• [GIVEN EXERCISE] For the material that follows, return exactly the lines from the one with "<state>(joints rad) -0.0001" through the one with "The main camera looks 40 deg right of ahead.", both ends included.

──────── RAW DATA

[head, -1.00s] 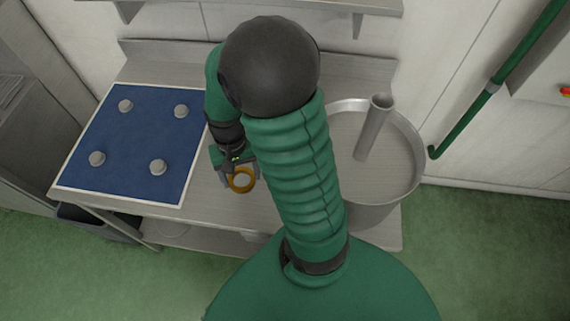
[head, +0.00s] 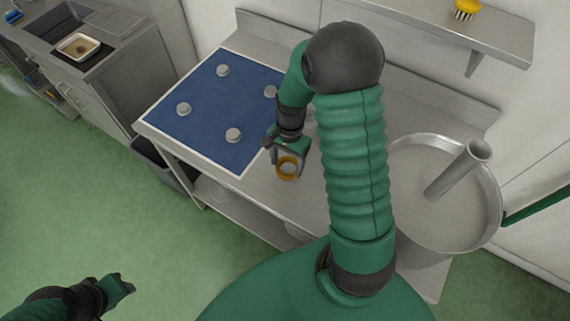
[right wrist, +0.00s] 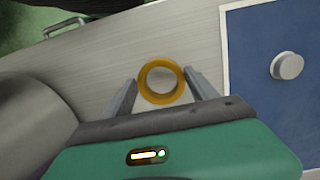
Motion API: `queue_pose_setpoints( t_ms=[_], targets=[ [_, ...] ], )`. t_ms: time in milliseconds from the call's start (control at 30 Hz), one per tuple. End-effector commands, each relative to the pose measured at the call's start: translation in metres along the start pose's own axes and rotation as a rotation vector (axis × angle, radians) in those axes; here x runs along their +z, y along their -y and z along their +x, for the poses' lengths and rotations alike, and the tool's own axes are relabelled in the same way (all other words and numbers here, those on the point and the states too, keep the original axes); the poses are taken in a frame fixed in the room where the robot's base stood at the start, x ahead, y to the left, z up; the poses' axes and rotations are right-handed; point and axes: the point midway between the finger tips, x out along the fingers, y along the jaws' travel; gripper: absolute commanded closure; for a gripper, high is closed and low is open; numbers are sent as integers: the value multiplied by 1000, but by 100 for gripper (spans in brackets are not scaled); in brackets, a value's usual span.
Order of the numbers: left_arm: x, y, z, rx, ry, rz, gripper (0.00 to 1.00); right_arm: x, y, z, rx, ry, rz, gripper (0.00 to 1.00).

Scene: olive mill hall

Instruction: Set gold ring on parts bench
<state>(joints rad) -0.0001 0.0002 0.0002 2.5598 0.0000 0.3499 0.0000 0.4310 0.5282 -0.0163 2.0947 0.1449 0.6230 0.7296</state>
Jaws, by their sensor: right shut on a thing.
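The gold ring (head: 287,168) is between the fingers of my right gripper (head: 288,163), right of the blue mat. In the right wrist view the ring (right wrist: 161,81) sits between the two fingertips of the right gripper (right wrist: 161,88), which is shut on it. The steel parts bench (head: 300,200) lies under the ring; I cannot tell whether the ring touches it. My left gripper (head: 122,288) is low at the left, over the green floor, away from the bench; its fingers are too unclear to judge.
A blue mat (head: 212,115) with several grey knobs (head: 233,135) covers the bench's left part. A wall shelf (head: 430,25) holds a yellow brush (head: 466,9). A sink counter (head: 110,70) is at the far left.

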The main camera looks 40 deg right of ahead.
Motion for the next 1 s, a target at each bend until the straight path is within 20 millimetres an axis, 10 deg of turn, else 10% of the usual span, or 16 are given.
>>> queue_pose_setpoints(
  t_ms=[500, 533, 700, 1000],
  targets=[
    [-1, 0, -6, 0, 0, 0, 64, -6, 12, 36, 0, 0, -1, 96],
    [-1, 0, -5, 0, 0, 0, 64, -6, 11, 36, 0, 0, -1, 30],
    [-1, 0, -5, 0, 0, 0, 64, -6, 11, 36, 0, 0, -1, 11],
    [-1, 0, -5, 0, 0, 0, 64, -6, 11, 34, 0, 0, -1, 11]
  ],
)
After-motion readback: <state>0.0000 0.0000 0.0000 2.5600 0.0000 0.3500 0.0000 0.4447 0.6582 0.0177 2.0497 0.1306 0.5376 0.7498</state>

────────────────

• [RESPONSE TO THE TASK]
<state>(joints rad) -0.0001 0.0002 0.0002 2.5598 0.0000 0.3499 0.0000 0.4310 0.5282 -0.0163 2.0947 0.1449 0.6230 0.7296</state>
Jaws, by their sensor: right shut on a thing.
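The gold ring (head: 287,168) is between the fingers of my right gripper (head: 288,163), right of the blue mat. In the right wrist view the ring (right wrist: 161,81) sits between the two fingertips of the right gripper (right wrist: 161,88), which is shut on it. The steel parts bench (head: 300,200) lies under the ring; I cannot tell whether the ring touches it. My left gripper (head: 122,288) is low at the left, over the green floor, away from the bench; its fingers are too unclear to judge.
A blue mat (head: 212,115) with several grey knobs (head: 233,135) covers the bench's left part. A wall shelf (head: 430,25) holds a yellow brush (head: 466,9). A sink counter (head: 110,70) is at the far left.

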The main camera looks 40 deg right of ahead.

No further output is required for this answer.